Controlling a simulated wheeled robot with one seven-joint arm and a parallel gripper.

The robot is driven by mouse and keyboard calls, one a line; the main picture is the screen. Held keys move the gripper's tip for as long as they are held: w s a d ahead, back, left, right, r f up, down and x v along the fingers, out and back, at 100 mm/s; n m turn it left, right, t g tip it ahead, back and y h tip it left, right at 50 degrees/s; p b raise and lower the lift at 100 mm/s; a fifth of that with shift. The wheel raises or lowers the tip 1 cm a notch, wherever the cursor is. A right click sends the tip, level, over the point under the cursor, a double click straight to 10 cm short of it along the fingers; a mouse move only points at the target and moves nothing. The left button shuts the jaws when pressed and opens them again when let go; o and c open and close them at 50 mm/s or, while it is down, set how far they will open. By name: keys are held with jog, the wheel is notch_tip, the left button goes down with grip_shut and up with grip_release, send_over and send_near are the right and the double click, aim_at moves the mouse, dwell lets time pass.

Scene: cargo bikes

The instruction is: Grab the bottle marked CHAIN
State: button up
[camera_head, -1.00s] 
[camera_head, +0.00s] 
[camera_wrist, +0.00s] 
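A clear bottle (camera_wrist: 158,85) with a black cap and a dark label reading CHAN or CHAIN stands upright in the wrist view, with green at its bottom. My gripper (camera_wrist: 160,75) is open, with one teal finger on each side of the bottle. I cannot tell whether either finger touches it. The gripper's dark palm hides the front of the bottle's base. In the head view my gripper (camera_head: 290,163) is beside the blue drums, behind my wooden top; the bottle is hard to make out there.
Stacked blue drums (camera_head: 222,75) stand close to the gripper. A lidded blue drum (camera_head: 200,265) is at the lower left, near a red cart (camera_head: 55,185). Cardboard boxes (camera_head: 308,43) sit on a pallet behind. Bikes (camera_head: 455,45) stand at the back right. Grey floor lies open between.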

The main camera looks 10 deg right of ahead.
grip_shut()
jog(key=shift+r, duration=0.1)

> **GOAL**
Repeat the material word for word, in full.

> **ANSWER IN FULL**
Controlling a simulated wheeled robot with one seven-joint arm and a parallel gripper.

The robot is driven by mouse and keyboard calls, one a line; the main picture is the screen. Held keys move the gripper's tip for as long as they are held: w s a d ahead, back, left, right, r f up, down and x v along the fingers, out and back, at 100 mm/s; n m turn it left, right, t g tip it ahead, back and y h tip it left, right at 50 degrees/s; p b raise and lower the lift at 100 mm/s; a fifth of that with shift. The wheel raises or lowers the tip 1 cm a notch, wherever the cursor is. A right click sends the tip, level, over the point under the cursor, a double click straight to 10 cm short of it along the fingers; a mouse move only points at the target and moves nothing. The left button shuts the jaws when pressed and opens them again when let go; o and c open and close them at 50 mm/s or, while it is down, set how far they will open. By name: keys are held with jog, the wheel is notch_tip, the left button goes down with grip_shut and up with grip_release, send_over and send_near are the right and the double click, aim_at moves the mouse, dwell lets time pass.

Scene: cargo bikes

The instruction is: Grab the bottle marked CHAIN
State: button up
[camera_head, -1.00s] 
[camera_head, +0.00s] 
[camera_wrist, +0.00s] 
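A clear bottle (camera_wrist: 158,85) with a black cap and a dark label reading CHAN or CHAIN stands upright in the wrist view, with green at its bottom. My gripper (camera_wrist: 160,75) is open, with one teal finger on each side of the bottle. I cannot tell whether either finger touches it. The gripper's dark palm hides the front of the bottle's base. In the head view my gripper (camera_head: 290,163) is beside the blue drums, behind my wooden top; the bottle is hard to make out there.
Stacked blue drums (camera_head: 222,75) stand close to the gripper. A lidded blue drum (camera_head: 200,265) is at the lower left, near a red cart (camera_head: 55,185). Cardboard boxes (camera_head: 308,43) sit on a pallet behind. Bikes (camera_head: 455,45) stand at the back right. Grey floor lies open between.

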The main camera looks 10 deg right of ahead.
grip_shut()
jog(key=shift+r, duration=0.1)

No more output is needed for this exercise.